→ Your objective
Transcribe all of the material exactly. Any picture in it should be left out.

-=-=-=-=-

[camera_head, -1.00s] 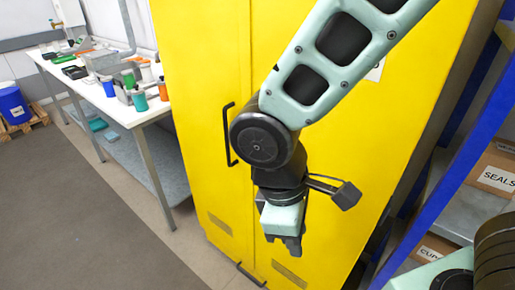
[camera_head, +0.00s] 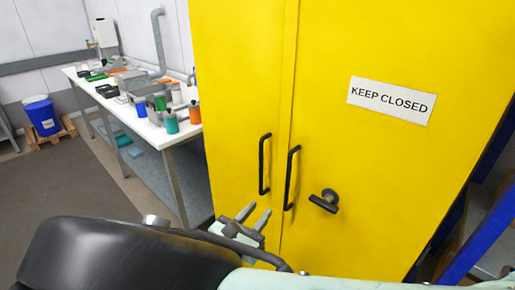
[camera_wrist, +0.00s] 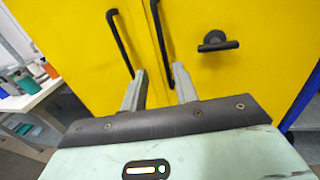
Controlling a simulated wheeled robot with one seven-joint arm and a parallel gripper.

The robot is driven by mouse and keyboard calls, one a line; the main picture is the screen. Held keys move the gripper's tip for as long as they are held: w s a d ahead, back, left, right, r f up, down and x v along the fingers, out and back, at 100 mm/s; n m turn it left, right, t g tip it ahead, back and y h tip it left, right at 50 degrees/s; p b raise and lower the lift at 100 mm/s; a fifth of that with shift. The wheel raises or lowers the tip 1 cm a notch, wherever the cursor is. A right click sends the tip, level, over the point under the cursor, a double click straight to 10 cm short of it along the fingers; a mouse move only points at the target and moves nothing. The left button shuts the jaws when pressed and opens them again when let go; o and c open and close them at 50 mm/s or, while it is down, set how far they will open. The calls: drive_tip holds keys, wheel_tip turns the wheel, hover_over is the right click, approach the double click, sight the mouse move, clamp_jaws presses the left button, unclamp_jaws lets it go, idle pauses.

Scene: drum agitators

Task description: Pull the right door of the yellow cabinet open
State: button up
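The yellow cabinet's right door (camera_head: 350,190) looks shut and bears a "KEEP CLOSED" sign (camera_head: 391,100). Its black vertical bar handle (camera_head: 291,178) is near the middle seam, with a dark lever latch (camera_head: 325,200) to its right. The left door (camera_head: 238,90) has its own black bar handle (camera_head: 264,164). My gripper (camera_head: 255,216) is low in front of the left door, below the handles. In the wrist view my gripper (camera_wrist: 157,82) is open, its two fingers apart and empty. The right handle (camera_wrist: 160,40) shows between and beyond them, its lower end near the right fingertip.
A white workbench (camera_head: 150,128) with bottles and tools stands left of the cabinet. A blue drum (camera_head: 42,116) sits on a pallet at the far left. A blue rack post (camera_head: 485,235) is close on the right. The grey floor at left is clear.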

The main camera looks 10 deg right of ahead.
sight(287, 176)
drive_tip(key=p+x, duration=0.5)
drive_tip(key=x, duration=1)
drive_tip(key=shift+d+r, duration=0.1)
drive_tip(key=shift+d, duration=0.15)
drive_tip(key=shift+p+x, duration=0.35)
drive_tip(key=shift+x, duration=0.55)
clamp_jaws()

-=-=-=-=-

→ Result of this task
[camera_head, -1.00s] 
[camera_head, +0.00s] 
[camera_wrist, +0.00s] 
Controlling a simulated wheeled robot with one seven-joint arm and a parallel gripper.

The robot is driven by mouse and keyboard calls, one a line; the main picture is the screen. Held keys move the gripper's tip for as long as they are held: w s a d ahead, back, left, right, r f up, down and x v along the fingers, out and back, at 100 mm/s; n m turn it left, right, t g tip it ahead, back and y h tip it left, right at 50 degrees/s; p b raise and lower the lift at 100 mm/s; a fifth of that with shift. The wheel raises or lowers the tip 1 cm a notch, wherever the cursor is. A right click sends the tip, level, over the point under the cursor, a double click straight to 10 cm short of it along the fingers; a mouse move only points at the target and moves nothing. The left button shuts the jaws when pressed and opens them again when let go; o and c open and close them at 50 mm/s or, while it is down, set how far they will open. The calls: drive_tip holds keys, wheel_tip turns the wheel, hover_over is the right click, approach the double click, sight the mouse move, clamp_jaws presses the left button, unclamp_jaws lets it go, idle pauses.

Scene: drum agitators

Task description: Pull the right door of the yellow cabinet open
State: button up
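The yellow cabinet's right door (camera_head: 350,190) looks shut and bears a "KEEP CLOSED" sign (camera_head: 391,100). Its black vertical bar handle (camera_head: 291,178) is near the middle seam, with a dark lever latch (camera_head: 325,200) to its right. The left door (camera_head: 238,90) has its own black bar handle (camera_head: 264,164). My gripper (camera_head: 255,216) is low in front of the left door, below the handles. In the wrist view my gripper (camera_wrist: 157,82) is open, its two fingers apart and empty. The right handle (camera_wrist: 160,40) shows between and beyond them, its lower end near the right fingertip.
A white workbench (camera_head: 150,128) with bottles and tools stands left of the cabinet. A blue drum (camera_head: 42,116) sits on a pallet at the far left. A blue rack post (camera_head: 485,235) is close on the right. The grey floor at left is clear.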

The main camera looks 10 deg right of ahead.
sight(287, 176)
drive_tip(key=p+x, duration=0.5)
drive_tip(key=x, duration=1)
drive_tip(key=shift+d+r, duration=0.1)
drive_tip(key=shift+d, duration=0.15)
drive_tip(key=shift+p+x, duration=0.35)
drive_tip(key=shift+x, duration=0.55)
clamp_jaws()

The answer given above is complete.